● DO THIS:
Omit every picture, and retype the lines that run from the beginning of the data below through the line containing "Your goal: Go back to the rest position", inclusive.

● GIVEN MATERIAL:
^^^^

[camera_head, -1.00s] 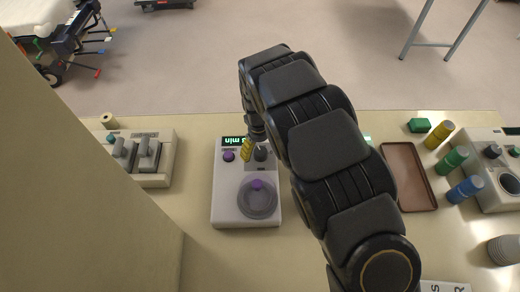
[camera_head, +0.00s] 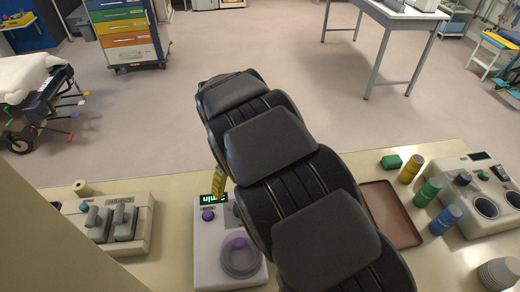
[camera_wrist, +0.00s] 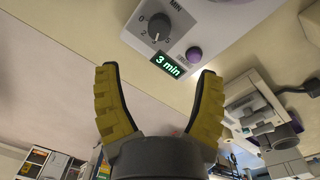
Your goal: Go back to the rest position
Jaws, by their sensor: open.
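My gripper (camera_wrist: 160,105) is open and empty, its two yellow fingers spread apart in the wrist view. In the head view one yellow finger (camera_head: 217,180) shows beside my arm, above the back of the white timer device. That white device (camera_head: 205,265) has a purple button (camera_head: 208,215), a round clear lid with a purple knob (camera_head: 239,243) and a green display. In the wrist view the display (camera_wrist: 171,64) reads "3 min", next to a dark dial (camera_wrist: 157,30). My arm hides the device's right side in the head view.
A grey-beige device with levers (camera_head: 125,222) stands at the left. A brown tray (camera_head: 392,212), a green block (camera_head: 391,161), yellow, green and blue cylinders (camera_head: 428,192) and another device (camera_head: 478,207) are at the right. Open floor lies beyond the bench edge.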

^^^^

● OUTPUT OF THE TASK:
[camera_head, -1.00s] 
[camera_head, +0.00s] 
[camera_wrist, +0.00s] 
Your goal: Go back to the rest position

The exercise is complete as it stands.